Thursday, December 11, 2008

Muffins for Harvard

You know of all the great stuff at 'Hortsman's Wager' has to be one of the simplest and best.

My company plods along, like a sluggish Armada building up momentum that will cause awe-inspiring devestation to the way business is done or be a humiliating defeat much like the Spanish Armada of fame.

Anyway Jim Collins, Drucker and Manager-tools all agree that hiring is the single most important decision most companies make. My experience seconds this motion and I'm sure the future will carry it. But Horstman's wager is the standard 2 x 2 matrix that gives you true positives, true negatives, false positives and false negatives.

In testing terms you really want to worry about the "false" part they are the errors. a false positive in hiring means you accidently hired someone you didn't mean to. Usually because your job descriptions, interview questions, resume review skills and knowledge of the job requirements or performance standards all suck. That's not true, usually it's because the hiring manager doesn't realise they should care so much about hiring.

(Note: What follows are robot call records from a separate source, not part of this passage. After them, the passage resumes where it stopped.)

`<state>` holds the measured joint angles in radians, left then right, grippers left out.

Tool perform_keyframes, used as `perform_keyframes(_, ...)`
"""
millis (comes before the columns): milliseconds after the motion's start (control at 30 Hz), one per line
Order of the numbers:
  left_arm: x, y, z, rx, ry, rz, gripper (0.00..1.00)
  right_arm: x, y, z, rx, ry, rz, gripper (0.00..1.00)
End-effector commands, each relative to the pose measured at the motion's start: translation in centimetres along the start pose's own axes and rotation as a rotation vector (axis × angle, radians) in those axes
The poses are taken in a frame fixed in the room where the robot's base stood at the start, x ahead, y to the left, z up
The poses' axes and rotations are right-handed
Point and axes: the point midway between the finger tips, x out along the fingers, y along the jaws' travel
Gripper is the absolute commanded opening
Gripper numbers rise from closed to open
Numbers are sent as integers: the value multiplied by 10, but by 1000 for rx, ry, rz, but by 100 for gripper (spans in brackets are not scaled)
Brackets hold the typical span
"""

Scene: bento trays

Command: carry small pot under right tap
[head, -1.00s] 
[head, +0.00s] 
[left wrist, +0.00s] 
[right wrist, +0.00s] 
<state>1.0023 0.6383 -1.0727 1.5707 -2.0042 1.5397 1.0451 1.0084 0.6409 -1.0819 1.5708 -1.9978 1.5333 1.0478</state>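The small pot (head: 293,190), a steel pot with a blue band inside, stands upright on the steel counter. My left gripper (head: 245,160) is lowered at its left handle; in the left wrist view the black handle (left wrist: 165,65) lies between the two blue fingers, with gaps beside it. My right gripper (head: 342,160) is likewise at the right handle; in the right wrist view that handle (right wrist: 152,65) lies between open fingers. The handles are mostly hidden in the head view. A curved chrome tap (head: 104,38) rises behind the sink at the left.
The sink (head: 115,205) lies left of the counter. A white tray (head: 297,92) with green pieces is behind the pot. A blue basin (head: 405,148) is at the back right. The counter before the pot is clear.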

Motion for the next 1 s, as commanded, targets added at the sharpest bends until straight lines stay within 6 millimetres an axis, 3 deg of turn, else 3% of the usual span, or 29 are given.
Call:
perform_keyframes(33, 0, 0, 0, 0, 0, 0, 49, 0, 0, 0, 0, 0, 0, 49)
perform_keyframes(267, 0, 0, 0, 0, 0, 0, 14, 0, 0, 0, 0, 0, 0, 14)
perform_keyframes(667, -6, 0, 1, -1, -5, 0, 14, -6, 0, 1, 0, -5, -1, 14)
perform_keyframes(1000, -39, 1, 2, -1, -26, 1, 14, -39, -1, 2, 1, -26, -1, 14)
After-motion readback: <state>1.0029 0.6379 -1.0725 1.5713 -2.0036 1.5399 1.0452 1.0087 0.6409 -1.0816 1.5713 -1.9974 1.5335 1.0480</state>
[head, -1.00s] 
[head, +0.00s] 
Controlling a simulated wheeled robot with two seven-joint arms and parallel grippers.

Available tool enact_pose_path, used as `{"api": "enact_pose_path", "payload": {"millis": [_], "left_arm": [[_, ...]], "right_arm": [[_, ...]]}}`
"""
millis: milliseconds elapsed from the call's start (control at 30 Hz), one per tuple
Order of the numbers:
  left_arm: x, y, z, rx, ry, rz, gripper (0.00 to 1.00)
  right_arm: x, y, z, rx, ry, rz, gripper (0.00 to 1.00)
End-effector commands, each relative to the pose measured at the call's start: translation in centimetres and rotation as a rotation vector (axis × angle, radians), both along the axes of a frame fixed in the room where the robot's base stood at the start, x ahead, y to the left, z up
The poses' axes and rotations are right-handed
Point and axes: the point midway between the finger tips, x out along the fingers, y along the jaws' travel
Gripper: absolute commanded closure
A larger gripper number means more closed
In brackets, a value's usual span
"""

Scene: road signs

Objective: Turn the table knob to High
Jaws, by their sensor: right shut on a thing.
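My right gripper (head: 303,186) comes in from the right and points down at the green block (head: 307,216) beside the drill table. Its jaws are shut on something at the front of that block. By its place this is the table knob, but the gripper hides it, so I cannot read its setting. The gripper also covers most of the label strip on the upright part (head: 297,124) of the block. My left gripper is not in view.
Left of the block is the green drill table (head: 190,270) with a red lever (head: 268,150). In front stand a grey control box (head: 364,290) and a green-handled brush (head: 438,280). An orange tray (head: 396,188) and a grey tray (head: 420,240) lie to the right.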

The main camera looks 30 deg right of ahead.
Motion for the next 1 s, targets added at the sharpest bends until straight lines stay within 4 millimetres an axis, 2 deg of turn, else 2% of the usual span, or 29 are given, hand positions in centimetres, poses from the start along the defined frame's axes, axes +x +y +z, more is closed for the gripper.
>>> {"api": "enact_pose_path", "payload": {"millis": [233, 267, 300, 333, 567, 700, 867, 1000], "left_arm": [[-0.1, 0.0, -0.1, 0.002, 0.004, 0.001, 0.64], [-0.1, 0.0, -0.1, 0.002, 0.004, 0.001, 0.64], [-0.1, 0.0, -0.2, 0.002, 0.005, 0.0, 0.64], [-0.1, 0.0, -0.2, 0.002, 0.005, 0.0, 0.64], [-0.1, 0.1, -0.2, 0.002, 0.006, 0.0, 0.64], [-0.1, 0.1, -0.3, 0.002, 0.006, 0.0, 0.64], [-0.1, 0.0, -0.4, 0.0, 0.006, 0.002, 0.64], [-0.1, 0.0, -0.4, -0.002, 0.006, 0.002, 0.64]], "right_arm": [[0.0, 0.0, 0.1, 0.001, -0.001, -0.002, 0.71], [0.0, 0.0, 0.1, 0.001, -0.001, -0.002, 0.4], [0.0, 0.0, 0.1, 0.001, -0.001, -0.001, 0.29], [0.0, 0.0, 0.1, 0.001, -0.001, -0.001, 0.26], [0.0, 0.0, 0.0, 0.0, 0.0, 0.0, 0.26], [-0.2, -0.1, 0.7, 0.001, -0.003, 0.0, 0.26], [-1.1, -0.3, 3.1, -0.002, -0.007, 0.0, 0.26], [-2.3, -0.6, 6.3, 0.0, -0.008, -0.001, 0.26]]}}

A false negative is pretty sad, it means you said no to someone you really do want. Somebody great who either botched their interview or you botched it for them.

But in hiring the manager-tools boys are pretty clear cut - the result of a false positive is so devestating you should assume the risk of generating false negatives in order to avoid them at all costs. It is better to hire nobody than to hire somebody bad.

If in doubt, no matter how spurious, say no.

Now as a thought exercise of late (and even later than that) I think about everyone I come into contact with as to whether I would hire them or not.

My list isn't a matrix though. It has three categories - definitely, maybe and definitely not.

It's been really interesting, as in surprising to me who I put where. As in how everyone I know that I think is a genius or nigh-on-genius can fall evenhandedly between 'definitely' and 'definitely not'.

The real tragedy though is when I think about it, 'maybe' as a category must inevitably become under Drucker, Collins and manager-tools will concur - the equivelent decision wise of 'definitely not'.

These are people who with a little help and guidance, an investment of time in other words would become truly valuable assets to any organisation (providing say if they are qualified carpenters any organisation refers to ones that employ carpenters and not say a high tech firm). But inevitably it's hard to justify spending the time and effort with 'maybes' when 'definitely's' exist.

You may think I'm harsh and arrogant, and let me tell you a definitely I would 'swoon' over. I would get down on hands and knees and beg them to help me out. I would change their grandmother's... well no I wouldn't because I can quickly see myself losing all my own time to acts of depravity intended to woo great people to my cause. But I'd come close is the point. People on the definitely list humble me.

Maybe is the only sad category. Definitely not you can take either way - definitely not because that person is a fucken moron that I wish I'd never even spoken to, AND definitely not that person is a genius that would be much better off working for themselves I can't do anything of value for them.

Anyway Harvard, if you're reading this If I had a company that had sufficient liquidity to actually pay you a wage I would 'definately' be over there swooning right now.

The rest of my list shall remain anonymous. Judge not lest ye be judged and all that shit.